22.5.14

Applying personalized learning: Every learner is unique!!!

Applying personalized learning: Every learner is unique!!!

Some practical activities towards personalizing learning

Learning is a complex process that we have been trying to unravel for at least 4.000 years.
There are a lot of uncertainties and many scientific discoveries every now and then  overturn long established beliefs. One of the few certainties though, is that we learn in many different ways and no student is identical. Luckily,  for the school I work at,  Doukas, every student is regarded as a unique personality and technology is used to accommodate personalized learning to the learner's benefit.

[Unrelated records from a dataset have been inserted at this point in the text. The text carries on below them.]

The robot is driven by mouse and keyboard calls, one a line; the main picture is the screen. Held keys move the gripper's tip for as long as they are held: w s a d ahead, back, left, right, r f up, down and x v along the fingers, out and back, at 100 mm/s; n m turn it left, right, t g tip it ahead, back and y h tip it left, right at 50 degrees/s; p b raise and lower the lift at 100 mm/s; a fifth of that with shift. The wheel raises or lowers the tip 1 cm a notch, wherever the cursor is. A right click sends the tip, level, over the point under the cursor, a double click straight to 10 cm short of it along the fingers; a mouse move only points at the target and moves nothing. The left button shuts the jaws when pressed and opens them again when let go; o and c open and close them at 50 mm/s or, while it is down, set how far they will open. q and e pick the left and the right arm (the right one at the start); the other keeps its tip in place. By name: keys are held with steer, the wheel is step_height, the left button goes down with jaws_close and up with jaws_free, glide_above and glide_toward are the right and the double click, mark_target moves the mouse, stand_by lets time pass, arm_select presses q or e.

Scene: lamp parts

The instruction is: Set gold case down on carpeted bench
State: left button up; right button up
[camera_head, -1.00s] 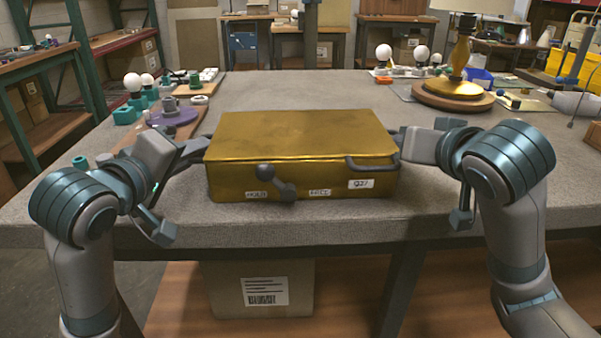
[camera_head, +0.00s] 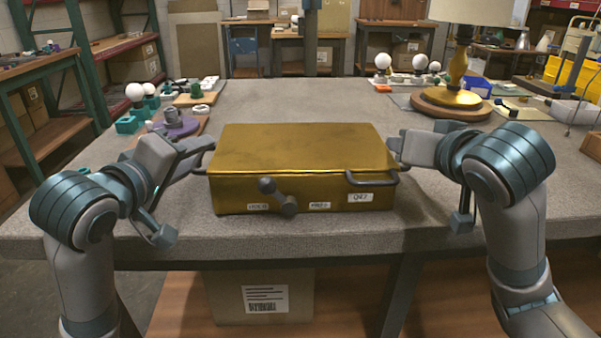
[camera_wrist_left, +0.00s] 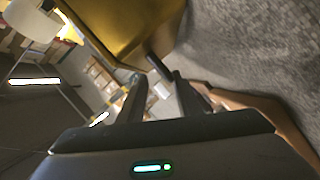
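The gold case (camera_head: 300,150) is a flat brass-coloured box with a dark latch and white labels on its front. It lies level over the front middle of the grey carpeted bench (camera_head: 310,100), and its underside appears to rest on the carpet. My left gripper (camera_head: 205,156) is at its left side; in the left wrist view its two fingers (camera_wrist_left: 157,90) stand apart near a dark handle (camera_wrist_left: 157,64) on the case (camera_wrist_left: 125,25). My right gripper (camera_head: 398,146) is at the case's right end; its fingertips are too small to read.
A lamp on a round wooden base (camera_head: 452,104) stands at the back right, near several white bulbs (camera_head: 383,61). Bulbs in teal holders (camera_head: 135,92) and a purple disc (camera_head: 178,126) are at the left. The carpet behind the case is clear.

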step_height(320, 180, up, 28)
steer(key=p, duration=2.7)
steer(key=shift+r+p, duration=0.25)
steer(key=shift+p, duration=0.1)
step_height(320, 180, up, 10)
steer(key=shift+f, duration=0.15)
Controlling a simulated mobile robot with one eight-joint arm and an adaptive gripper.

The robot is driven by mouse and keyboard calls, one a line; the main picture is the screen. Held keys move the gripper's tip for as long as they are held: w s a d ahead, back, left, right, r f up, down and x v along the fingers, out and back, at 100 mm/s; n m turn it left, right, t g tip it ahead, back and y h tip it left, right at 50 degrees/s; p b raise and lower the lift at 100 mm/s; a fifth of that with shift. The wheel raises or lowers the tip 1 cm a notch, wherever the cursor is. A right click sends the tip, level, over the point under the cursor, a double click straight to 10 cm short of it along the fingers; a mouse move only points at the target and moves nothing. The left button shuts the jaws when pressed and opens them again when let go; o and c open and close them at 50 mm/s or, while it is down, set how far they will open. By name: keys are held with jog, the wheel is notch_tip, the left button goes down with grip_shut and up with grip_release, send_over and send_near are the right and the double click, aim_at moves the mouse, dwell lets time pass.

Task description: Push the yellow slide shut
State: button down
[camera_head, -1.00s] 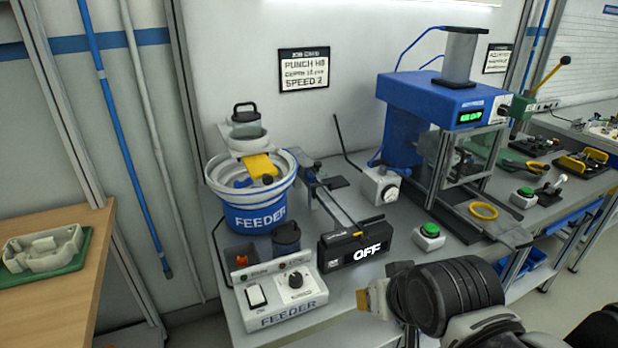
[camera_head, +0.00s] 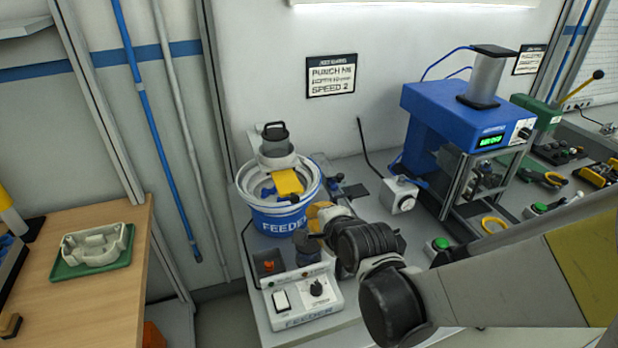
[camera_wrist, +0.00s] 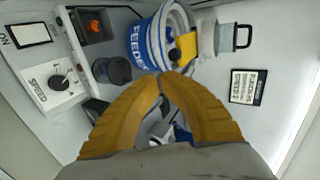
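The yellow slide (camera_head: 287,182) is a small flat yellow piece at the mouth of the grey hopper (camera_head: 276,150), above the blue and white feeder bowl (camera_head: 276,215). In the wrist view the yellow slide (camera_wrist: 186,46) lies just beyond my fingertips, beside the hopper (camera_wrist: 222,38). My gripper (camera_head: 316,212) is at the front right of the bowl, below and to the right of the slide, apart from it. In the wrist view its curved yellow fingers (camera_wrist: 161,75) meet at the tips with nothing seen between them. How far the slide stands out from the hopper is hard to judge.
The feeder control box (camera_head: 302,300) and a dark cup (camera_head: 308,245) stand in front of the bowl. A grey dial box (camera_head: 399,196) and the blue press (camera_head: 450,120) stand to the right. A job card (camera_head: 331,75) hangs on the wall behind.

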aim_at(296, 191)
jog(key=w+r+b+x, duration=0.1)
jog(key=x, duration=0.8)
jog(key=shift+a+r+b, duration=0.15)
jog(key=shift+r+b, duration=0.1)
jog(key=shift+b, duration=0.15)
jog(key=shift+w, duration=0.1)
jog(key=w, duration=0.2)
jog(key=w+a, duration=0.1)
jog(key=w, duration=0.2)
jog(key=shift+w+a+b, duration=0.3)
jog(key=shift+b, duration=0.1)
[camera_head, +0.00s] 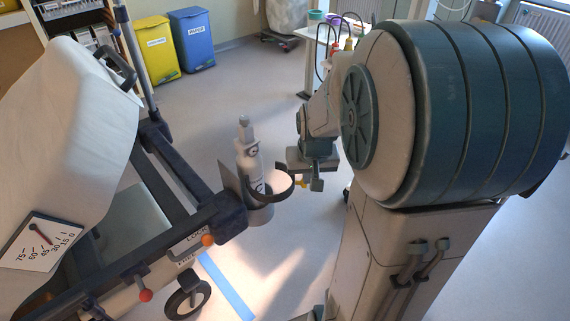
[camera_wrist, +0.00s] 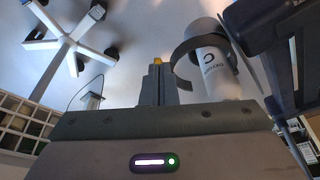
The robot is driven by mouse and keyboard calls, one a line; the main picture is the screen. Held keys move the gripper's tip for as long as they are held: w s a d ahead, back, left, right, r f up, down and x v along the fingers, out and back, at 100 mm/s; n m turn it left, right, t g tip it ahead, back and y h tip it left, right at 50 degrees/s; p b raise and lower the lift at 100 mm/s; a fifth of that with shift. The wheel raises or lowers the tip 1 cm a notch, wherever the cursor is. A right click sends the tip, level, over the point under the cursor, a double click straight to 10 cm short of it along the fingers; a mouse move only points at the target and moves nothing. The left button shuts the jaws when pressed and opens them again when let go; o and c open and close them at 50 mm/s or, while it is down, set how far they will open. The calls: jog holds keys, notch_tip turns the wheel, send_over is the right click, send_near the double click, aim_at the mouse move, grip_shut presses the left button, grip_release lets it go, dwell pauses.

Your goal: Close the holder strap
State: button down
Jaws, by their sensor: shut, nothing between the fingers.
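A pale grey bottle (camera_head: 247,150) stands upright in a dark holder (camera_head: 232,190) on the stretcher frame. The holder strap (camera_head: 289,189) is a dark curved band standing out on the bottle's right side, with a gap between them. In the wrist view the strap (camera_wrist: 181,57) arcs beside the white labelled bottle (camera_wrist: 212,72), right of my fingers. My gripper (camera_head: 303,182) is just right of the strap in the head view. In the wrist view my gripper (camera_wrist: 157,64) is shut and empty, with a yellow tip. I cannot tell whether it touches the strap.
The stretcher (camera_head: 165,190) with its dark rails fills the left. An orange knob (camera_head: 208,240) and a red knob (camera_head: 145,295) sit below the holder. Yellow (camera_head: 157,50) and blue (camera_head: 192,40) bins stand at the back. The floor between is clear.

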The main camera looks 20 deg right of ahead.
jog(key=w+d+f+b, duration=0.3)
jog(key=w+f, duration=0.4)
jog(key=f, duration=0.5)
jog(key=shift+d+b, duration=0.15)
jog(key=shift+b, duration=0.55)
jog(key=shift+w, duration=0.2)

Contrary to the  sought after uniformity in my school years , as a teacher I gradually discovered that every student is a different personality with different strengths, weaknesses and interests. I have always believed  that personalized learning is placing  the learner at the very  center of the learning process and catering for their needs is the top priority.  Let me clarify that I am not talking about pampering but about empowering learners.

Motivation makes the world go round!
Very often students see no relation between what they are taught with their daily life and interests. Boring meaningless drills and gap fill exercises that are obsessed with accuracy usually cram the syllabus. It is no wonder that learners  often display lack of motivation.


Taking into consideration their schematic knowledge (knowledge of the world), their interests and their daily life when designing the syllabus and adapting activities and projects can make a huge difference in your teaching. Communication in order to convey a message about your daily life and interests or express your opinion on a topic that concerns you is meaningful. It  is highly likely to activate the learner's  communication strategies and stimulate motivation for further study to accomplish the task. All ice breaking activities I know of and oral examinations at all levels urge candidates to talk about topics related to their experiences. It is definitely easier to start talking about something relevant to you rather than start talking about the effects of globalization the minute you meet someone. On that note,  you can find below some practical activities:

1. Create your own  scrapbook
With very young learners, resort to the standard " learning technology". Ask them to create their own scrapbook where they can write about themselves and their friends. Below you can find a sample written by my students last year (3rd graders)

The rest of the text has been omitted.